I think I’m the cause that the message about the dead student got among people

Petr Payne Pazdera, Prague, the end of 1980s
Petr Payne Pazdera, Prague, the end of 1980s
photo: archive of Miroslav Kamil Černý

Petr Payne Pazdera was born on June 28, 1960 in Prague. His father’s name was Donald Harry Payne after his emigrant father living in the USA. Although the family did not have a stronger anchor in the evangelical religion, Peter and his older brothers were still sent to the religion classes in a nearby church every Sunday. In this way, he also became close to the organization of evangelical youth. At the turn of the 1970s and 1980s, adolescent Petr then began attending residential lectures by philosophers influenced by Christianity and the interpretation of the Bible. In 1981, he successfully enrolled in Comenius’ Evangelical Theological Faculty. A year later, due to the revealed participation in Ladislav Hejdánek’s lecture, he had to stop his studies and start making a living as a fireman and security guard at the National Museum. However, he continued getting closer to the group of evangelical and Catholic intellectuals and returned to university in 1983. At the end of the 1980s, he took an active part in a number of opposition initiatives and took part in most important Prague demonstrations. In the winter of 1989, thanks to an event by the Independent Peace Association, he met Petr Uhl and began working for the Eastern European Information Agency.
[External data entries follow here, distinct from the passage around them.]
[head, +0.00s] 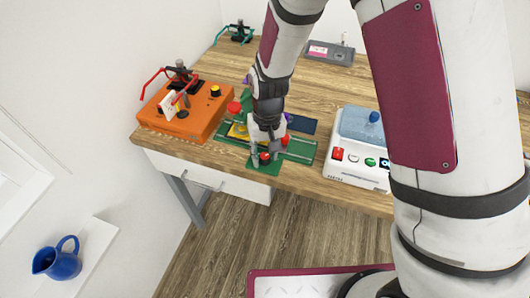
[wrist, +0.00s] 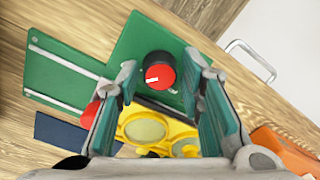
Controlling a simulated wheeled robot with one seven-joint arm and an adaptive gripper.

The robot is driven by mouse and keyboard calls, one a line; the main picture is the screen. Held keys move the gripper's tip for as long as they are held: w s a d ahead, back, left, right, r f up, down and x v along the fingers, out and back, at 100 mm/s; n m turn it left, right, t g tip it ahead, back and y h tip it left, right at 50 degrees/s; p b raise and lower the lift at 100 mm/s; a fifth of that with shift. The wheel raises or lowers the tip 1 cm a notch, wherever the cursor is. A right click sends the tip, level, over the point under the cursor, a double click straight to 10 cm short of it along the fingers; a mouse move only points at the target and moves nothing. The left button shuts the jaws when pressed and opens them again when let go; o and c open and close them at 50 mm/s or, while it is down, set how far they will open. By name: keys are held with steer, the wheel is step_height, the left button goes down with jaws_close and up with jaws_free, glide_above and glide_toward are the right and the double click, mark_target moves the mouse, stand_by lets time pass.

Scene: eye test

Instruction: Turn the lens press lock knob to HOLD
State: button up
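The lock knob (wrist: 158,74), red with a black skirt and a white pointer line, sits on a green plate (wrist: 128,48) in the wrist view. Its pointer line points left in that view. No HOLD lettering is readable. In the head view the knob (head: 264,157) shows at the front end of the green press base (head: 300,150). My gripper (wrist: 163,66) is open, one finger on each side of the knob, with a visible gap on both sides. A yellow piece with round lenses (wrist: 147,128) lies beside the knob, partly hidden by the gripper.
An orange box (head: 207,108) with red-armed frames stands left of the press. A white device (head: 340,175) with a blue top stands right. A dark blue mat (head: 302,124) lies behind. A grey case (head: 340,55) is at the back. The wooden table's front edge is close to the knob.

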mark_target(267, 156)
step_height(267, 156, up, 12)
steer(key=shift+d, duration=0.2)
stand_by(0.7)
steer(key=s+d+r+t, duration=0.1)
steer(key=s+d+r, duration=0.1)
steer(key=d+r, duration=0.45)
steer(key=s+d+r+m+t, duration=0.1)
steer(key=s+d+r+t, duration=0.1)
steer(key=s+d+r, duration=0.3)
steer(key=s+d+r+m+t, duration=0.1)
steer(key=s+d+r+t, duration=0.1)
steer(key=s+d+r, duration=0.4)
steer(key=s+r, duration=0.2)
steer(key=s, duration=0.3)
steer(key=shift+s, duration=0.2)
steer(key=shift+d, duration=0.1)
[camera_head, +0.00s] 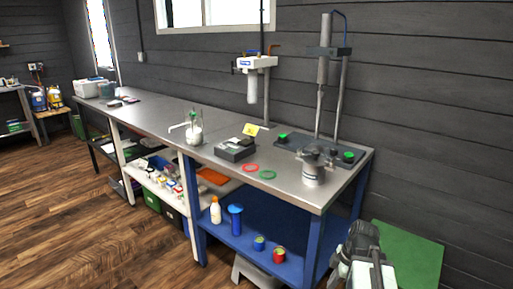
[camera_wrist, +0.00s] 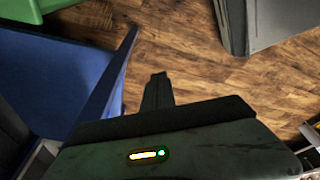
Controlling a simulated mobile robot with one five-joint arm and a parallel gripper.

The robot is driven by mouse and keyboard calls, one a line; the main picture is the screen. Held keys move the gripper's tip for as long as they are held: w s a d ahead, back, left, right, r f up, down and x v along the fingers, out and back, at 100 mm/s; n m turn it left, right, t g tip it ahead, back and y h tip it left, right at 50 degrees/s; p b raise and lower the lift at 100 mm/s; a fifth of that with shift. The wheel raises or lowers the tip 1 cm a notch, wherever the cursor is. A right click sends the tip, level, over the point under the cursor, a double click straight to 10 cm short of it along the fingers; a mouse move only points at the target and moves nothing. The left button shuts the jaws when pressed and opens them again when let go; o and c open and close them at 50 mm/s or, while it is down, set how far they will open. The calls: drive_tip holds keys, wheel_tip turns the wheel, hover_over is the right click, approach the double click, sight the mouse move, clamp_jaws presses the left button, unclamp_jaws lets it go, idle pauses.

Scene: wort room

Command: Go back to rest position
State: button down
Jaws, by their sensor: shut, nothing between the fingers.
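My gripper (camera_wrist: 158,84) shows in the wrist view as a dark, narrow pair of fingers pressed together. It is shut and empty, pointing out over the wooden floor (camera_wrist: 185,60). A blue surface lies to its left in that view, apart from it. In the head view, my arm shows at the lower right, in front of the bench's right end and beside a green panel (camera_head: 410,255). The fingertips cannot be made out there.
A long metal-topped workbench (camera_head: 225,180) runs along the dark wall. It carries a black device (camera_head: 236,149), a metal pot (camera_head: 314,168), red (camera_head: 250,169) and green (camera_head: 267,174) rings. Its blue lower shelf (camera_head: 262,228) holds bottles and cans. Open floor lies at the left.

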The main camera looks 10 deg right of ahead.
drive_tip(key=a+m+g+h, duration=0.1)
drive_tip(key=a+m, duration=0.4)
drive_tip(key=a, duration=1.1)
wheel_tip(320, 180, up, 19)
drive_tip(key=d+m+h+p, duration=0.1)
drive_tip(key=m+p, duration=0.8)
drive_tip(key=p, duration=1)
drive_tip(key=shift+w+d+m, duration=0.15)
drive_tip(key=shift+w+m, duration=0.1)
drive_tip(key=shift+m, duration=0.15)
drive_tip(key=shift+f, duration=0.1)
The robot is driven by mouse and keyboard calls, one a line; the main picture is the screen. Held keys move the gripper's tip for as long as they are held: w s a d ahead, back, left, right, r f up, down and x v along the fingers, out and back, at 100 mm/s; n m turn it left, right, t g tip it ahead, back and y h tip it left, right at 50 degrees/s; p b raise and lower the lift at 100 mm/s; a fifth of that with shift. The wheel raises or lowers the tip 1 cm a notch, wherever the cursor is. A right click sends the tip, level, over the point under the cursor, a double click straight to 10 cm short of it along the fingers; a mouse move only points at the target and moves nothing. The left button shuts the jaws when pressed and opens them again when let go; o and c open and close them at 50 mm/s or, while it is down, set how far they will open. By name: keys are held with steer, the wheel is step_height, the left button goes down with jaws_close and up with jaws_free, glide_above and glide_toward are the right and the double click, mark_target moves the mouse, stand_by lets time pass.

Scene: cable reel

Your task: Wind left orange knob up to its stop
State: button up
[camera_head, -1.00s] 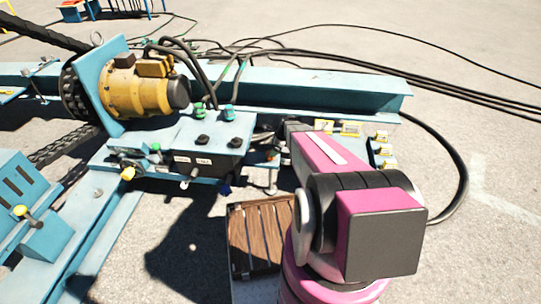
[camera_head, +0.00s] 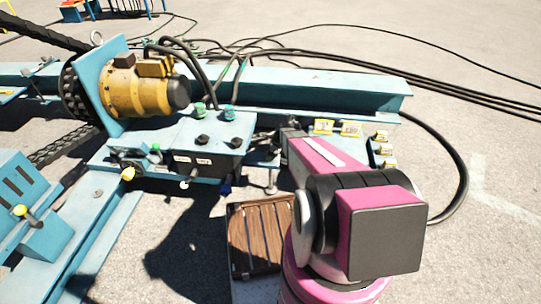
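I cannot pick out an orange knob for certain in this view. The teal control box (camera_head: 205,150) carries green knobs (camera_head: 200,109) and dark knobs (camera_head: 203,140) on top. A white-tipped lever (camera_head: 184,184) and a blue knob (camera_head: 225,189) stick out at its front. My pink arm reaches in from the lower right, and its far end is by the right side of the box. My gripper's fingers are not clearly visible there, hidden by the arm or too small to tell apart from the machine parts.
A yellow motor (camera_head: 138,92) stands behind the box, with black hoses running from it. A teal beam (camera_head: 310,88) runs across the back. Yellow-topped parts (camera_head: 382,136) sit right of my arm. A brown slatted pallet (camera_head: 258,237) lies on the ground in front.

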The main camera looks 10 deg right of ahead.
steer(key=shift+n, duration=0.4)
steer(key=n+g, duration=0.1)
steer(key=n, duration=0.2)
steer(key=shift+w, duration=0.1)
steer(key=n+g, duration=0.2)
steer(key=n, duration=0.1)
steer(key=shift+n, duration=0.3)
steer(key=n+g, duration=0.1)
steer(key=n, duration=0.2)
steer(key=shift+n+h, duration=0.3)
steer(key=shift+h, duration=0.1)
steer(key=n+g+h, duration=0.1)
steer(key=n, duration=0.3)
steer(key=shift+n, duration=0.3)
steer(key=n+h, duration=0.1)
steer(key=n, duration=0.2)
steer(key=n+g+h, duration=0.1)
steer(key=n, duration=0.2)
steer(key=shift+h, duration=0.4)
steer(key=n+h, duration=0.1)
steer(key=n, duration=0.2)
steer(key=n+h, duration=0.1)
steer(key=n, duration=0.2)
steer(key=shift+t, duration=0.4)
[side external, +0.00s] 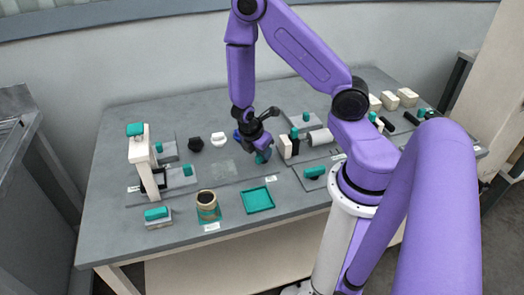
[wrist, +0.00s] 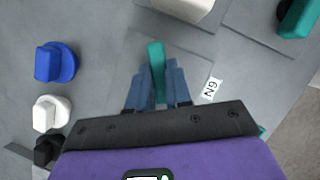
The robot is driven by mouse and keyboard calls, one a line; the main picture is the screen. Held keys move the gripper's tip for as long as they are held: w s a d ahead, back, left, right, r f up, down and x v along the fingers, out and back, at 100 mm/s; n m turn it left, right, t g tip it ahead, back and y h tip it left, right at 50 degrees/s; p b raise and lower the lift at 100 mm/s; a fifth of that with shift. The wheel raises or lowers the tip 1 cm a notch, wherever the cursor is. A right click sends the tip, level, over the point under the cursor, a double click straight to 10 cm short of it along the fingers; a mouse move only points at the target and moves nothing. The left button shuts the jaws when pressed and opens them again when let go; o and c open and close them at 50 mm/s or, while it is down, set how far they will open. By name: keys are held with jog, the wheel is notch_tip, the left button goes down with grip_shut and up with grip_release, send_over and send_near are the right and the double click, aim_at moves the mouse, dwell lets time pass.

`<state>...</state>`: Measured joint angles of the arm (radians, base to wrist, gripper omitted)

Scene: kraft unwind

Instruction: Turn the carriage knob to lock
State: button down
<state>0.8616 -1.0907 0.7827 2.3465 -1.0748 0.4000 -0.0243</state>
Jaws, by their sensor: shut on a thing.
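A teal knob with a narrow upright grip bar (wrist: 155,58) stands between my fingers in the wrist view. My gripper (wrist: 158,82) is shut on this bar, one blue finger on each side. In the side view my gripper (side external: 261,153) points down at the middle of the table, and a bit of the teal knob (side external: 263,158) shows under it. The fingers hide the lower part of the knob. I cannot read its turn position against any mark, and I cannot tell for certain that it is the carriage knob.
Blue (wrist: 55,62), white (wrist: 52,113) and black (wrist: 48,149) knobs stand left of my gripper. A white cylinder (side external: 320,137) and cream block (side external: 285,147) stand close on its right. A teal tray (side external: 257,200) and a cup-like roll (side external: 207,205) are in front.

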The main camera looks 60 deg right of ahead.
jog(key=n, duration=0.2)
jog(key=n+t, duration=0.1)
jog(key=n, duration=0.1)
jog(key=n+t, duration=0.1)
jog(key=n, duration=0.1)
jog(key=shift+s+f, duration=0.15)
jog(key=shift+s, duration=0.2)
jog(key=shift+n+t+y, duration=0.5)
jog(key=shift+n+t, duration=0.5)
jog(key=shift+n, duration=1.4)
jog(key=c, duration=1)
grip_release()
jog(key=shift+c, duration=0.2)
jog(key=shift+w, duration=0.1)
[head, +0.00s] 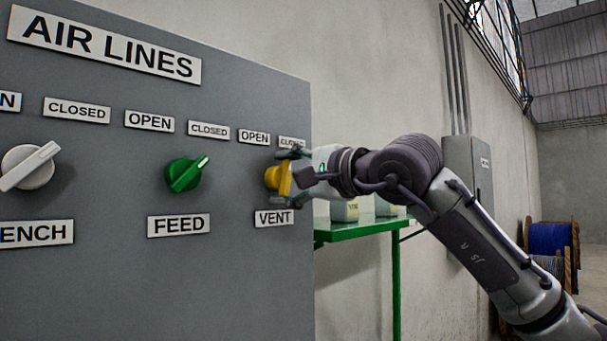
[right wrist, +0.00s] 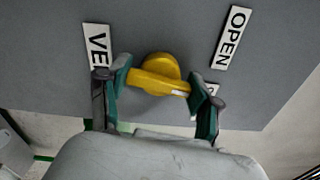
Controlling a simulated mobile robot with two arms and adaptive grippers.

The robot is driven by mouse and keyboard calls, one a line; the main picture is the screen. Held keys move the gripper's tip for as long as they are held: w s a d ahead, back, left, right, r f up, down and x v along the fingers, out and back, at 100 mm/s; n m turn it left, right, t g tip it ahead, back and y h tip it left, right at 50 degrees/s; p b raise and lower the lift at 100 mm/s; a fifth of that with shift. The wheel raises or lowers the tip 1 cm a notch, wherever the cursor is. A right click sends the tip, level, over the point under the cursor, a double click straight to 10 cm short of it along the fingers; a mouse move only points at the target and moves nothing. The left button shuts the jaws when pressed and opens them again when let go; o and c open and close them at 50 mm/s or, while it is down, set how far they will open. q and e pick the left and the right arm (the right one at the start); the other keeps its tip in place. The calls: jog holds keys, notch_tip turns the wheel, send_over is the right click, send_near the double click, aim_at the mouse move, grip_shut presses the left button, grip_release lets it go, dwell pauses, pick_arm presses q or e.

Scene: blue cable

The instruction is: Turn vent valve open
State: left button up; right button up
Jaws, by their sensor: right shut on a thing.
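The yellow vent valve (head: 273,178) is on the right side of the grey panel, above the VENT label (head: 274,218). Its OPEN label (head: 254,137) is up and left; its CLOSED label (head: 292,142) is partly hidden by my gripper. My right gripper (head: 288,178) reaches in from the right and is shut on the valve handle. In the right wrist view the valve (right wrist: 157,72) has its bar between the two green-padded fingers. A white mark sits on the bar's right end, toward the partly covered CLOSED label. My left gripper is not in view.
The green feed valve (head: 186,174) and the white bench valve (head: 29,167) are to the left on the same panel (head: 120,270). A green shelf (head: 360,228) with containers stands right of the panel. A grey wall box (head: 468,180) and cable spools (head: 548,240) are farther right.

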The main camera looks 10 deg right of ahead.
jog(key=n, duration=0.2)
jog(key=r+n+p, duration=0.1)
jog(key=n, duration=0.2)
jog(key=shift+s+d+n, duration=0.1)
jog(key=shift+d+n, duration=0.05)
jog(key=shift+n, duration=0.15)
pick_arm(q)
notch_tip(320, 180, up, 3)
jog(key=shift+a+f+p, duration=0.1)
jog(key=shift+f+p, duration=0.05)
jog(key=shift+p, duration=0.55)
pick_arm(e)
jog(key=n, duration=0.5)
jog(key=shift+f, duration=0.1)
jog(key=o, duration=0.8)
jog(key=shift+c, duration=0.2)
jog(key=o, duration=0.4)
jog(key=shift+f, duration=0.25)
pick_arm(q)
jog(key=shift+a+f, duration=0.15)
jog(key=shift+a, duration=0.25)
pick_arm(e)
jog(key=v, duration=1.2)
After the events that took place in Prague on May 1 of the same year, he founded Společnost za veselejší současnost (SVS - an unofficial anti-communist organization) with Bára Štěpánová and Luboš Rychvalský. In the summer, after completing his studies, he was granted state approval and a place at the parish in Kadan. At the same time, he also attached his signature to the Declaration of Charter 77. On November 17, 1989, he was present as a protester on Národní třída and reported on the SNB’s intervention the same evening at the Synod of the Czech Brethren Evangelical Church. The next day he made a well-known recording with a false testimony from Drahomíra Dražská and handed it over to Petr Uhl. After the revolution, he lectured on chapters in the history of Christianity and an introduction to philosophy at the Czech Technical University, founded the Medard publishing house and worked for People in Need.